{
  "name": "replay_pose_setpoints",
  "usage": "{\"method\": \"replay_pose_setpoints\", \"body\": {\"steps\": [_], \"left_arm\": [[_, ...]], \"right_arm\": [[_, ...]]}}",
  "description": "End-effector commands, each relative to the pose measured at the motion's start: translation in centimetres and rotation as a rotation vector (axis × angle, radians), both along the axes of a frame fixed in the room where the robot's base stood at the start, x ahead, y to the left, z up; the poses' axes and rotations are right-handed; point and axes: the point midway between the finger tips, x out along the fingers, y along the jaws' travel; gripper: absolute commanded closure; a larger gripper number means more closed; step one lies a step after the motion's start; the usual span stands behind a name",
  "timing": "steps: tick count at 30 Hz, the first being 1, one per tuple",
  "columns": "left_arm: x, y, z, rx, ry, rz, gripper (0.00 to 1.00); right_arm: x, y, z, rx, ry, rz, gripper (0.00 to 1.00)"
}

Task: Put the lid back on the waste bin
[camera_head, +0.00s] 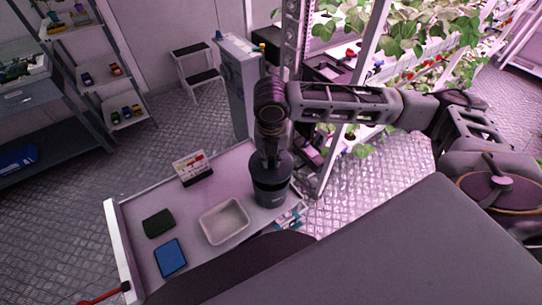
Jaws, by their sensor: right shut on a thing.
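My right arm reaches in from the right, and its wrist points down over the right end of a grey cart. My right gripper (287,217) is at the lower end of this wrist, by the cart's right edge. Its fingers show only as a small pale, bluish patch. It is shut on a thing, but I cannot tell what. I cannot make out the waste bin or its lid. The wrist and the large grey surface in front hide part of the area. My left gripper is not in view.
The cart top (133,220) holds a white tray (224,222), a blue tablet-like item (171,257), a dark green item (159,223) and a small sign (192,168). A step stool (199,72) and plant rack (365,50) stand behind. Open floor lies left.

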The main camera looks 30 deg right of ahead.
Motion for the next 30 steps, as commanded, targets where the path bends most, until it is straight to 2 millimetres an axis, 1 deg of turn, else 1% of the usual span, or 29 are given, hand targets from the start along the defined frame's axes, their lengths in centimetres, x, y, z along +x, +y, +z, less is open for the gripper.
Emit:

# AIM OF THE TASK
Among the lines above, count those containing the word "steps" and give nothing but the result.

# FINAL RESULT
3